1.Le livre débute par une longue lettre en italiques pleines de mystères (voir citation). L'émetteur un simple « sertanejo » (?) se présente comme l'ami du défunt l'anthropologue américain Buell Quain. Celui-ci s'est semble-t-il suicidé « sans explication apparente le 2 aôut 1939, à vingt-sept ans, dans un geste intempestif d'une violence effrayante » devant les Indiens Krahôs, une tribu amazonienne. Il a laissé des lettres « impressionnantes mais qui n'expliquent rien ». le sertanejo sait des choses qu'il n'a pas voulu livrer alors et a laissé ce testament. Il se sait surveillé et met en garde le destinataire contre les témoignages des autres. Il le prévient qu'il ne lui fournira pas la vérité noir sur blanc. « Vous devez vous contenter de l'impondérable et de la précarité de ce que je vous raconte, tout comme j'ai dit m'en remettre aux récits des Indiens et au flou des traductions du professeur Pessoa ». Il a composé ce récit six ans après la mort de Quain et attend son destinataire.

2.Un narrateur moderne raconte que le 12 mai 2001 il est tombé sur un article de journal concernant les lettres d'un anthropologue, mort lui aussi parmi les Indiens du Brésil et qui mentionne le cas de « Buell Quain qui s'est suicidé au milieu des Indiens Krahö en août 1939. ». Il contacte l'anthropologue auteur de l'article et se lance dans des recherches au Brésil et aux Etats-Unis. Avant de se suicider Quain a écrit sept lettres. Quatre d'entre elles sont destinées à sa conseillère, Ruth Benedict, de l'Université de Columbia, à New York ; une à Mme Heloísa Alberto Torres, directrice du Musée national, à Rio de Janeiro ; une à Manoel Perna, un ingénieur de Carolina avec qui il s'était lié d'amitié (le sertanejo) ; et une au capitaine Ângelo Sampaio, chef de la police de la ville.

Ce narrateur moderne un journaliste, ressemble beaucoup à l'auteur et raconte son enquête.
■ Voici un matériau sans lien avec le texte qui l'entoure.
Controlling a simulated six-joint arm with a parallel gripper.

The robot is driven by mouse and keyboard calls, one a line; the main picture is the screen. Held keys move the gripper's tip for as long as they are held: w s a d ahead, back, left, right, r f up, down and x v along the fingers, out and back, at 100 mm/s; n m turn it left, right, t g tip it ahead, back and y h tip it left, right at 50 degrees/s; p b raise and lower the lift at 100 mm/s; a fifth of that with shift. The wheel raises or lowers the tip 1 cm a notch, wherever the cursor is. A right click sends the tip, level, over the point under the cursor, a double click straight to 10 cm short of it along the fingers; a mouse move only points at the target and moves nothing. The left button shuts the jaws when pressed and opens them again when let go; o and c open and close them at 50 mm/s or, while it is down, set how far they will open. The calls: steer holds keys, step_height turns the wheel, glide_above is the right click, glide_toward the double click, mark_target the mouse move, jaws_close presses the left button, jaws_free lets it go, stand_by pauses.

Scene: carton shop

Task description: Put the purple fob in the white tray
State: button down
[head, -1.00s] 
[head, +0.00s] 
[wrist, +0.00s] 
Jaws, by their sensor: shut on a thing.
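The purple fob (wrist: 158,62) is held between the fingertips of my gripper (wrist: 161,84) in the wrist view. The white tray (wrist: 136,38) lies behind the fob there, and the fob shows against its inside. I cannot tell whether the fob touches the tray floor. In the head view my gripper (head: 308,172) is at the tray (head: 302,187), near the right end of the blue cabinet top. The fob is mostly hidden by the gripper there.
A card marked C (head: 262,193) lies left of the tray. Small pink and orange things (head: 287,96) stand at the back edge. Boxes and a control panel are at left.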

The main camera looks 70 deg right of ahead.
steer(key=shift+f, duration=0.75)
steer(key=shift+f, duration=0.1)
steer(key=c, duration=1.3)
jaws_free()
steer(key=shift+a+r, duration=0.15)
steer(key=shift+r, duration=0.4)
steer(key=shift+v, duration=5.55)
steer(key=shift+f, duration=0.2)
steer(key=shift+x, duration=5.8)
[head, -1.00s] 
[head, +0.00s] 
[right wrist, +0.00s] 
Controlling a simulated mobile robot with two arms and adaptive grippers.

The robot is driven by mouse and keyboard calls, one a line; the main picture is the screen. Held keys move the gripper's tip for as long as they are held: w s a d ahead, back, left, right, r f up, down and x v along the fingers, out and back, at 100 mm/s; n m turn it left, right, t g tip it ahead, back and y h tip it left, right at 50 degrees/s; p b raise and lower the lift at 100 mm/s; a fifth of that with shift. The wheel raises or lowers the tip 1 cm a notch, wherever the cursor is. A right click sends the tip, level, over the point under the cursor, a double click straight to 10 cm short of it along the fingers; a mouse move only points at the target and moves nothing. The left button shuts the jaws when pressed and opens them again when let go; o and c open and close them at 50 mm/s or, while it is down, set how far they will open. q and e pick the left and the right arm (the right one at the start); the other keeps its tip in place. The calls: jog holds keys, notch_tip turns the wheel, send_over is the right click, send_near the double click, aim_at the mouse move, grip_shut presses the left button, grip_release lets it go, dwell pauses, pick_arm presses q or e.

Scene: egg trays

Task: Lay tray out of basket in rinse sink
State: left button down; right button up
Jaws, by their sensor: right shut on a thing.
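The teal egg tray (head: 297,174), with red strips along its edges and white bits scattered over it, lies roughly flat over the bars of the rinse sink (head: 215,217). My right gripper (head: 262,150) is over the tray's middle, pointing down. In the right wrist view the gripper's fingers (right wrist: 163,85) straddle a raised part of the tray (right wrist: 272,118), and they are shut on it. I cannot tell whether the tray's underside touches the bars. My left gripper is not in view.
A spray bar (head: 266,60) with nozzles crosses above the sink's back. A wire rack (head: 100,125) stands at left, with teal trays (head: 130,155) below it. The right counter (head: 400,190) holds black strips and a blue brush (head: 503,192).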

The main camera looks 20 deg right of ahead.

Il se présente à ses interlocuteurs comme un romancier. Son écriture est celle d'un journaliste qui semble objectif et qui nous informe en même temps de la difficulté à mener son enquête. En alternance le narrateur de 1939 ( Manoel Perna) raconte les neuf nuits qu'il a vécues avec Quain.

Questions : Pour quel motif Quain s'est-il suicidé ? Désespoir ? Solitude ? Syphilis ?
-Quels étaient ses rapports avec ses collègues, sa famille, les femmes et avec les Indiens ?
-A qui s'adresse le narrateur de 1939 ?
-Pourquoi prend-il tant de précautions ?
-Pourquoi le narrateur moderne s'intéresse t-il tellement à Quain ? (Personne ne lui a demandé répète-t-il sans arrêt en tête des chapitres).

On sait que les témoignages ne sont pas fiables y compris ceux des narrateurs. le premier a besoin de passer par un traducteur, le Pr Pessoa . le second est un journaliste qui se lance dans le roman. Il ressemble singulièrement à l'auteur, lui-même obsédé par cette enquête. Bientôt il se retrouve à son tour au coeur des ténèbres chez les Indiens Krahô, une tribu amazonienne en voie d'extinction, repoussée par d'autres tribus, elles-mêmes repoussées par les Blancs. La rencontre est marquante et crée un malaise puis une remise en question de ses certitudes. C'est la partie la plus intéressante du livre, pour moi.

Reportage  ? Fiction ? Autobiographie ? Les faits ethnographiques et biographiques interviennent dans la fiction et vice versa. Les deux époques se chevauchent : coïncidences étranges d' événements, méprises des témoins encore en vie. Peu à peu des pièces du puzzle se mettent en place et quelques uns des mystères s'éclaircissent enfin. Mais la frustration du narrateur enquêteur qui contamine notre lecture l'emporte.

Le lecteur a été prévenu depuis la première phrase, il lui sera difficile de faire la différence entre vérité et mensonge. En effet aucun des personnages ne communique directement avec les autres. « Le secret est le seul bien qu'on emporte dans la tombe » et l'autre demeure à jamais une énigme.

Vous l'aurez compris ce roman sort de l'ordinaire. Il est très ambitieux, ludique et intéressant quoiqu' un peu trop complexe à mon goût.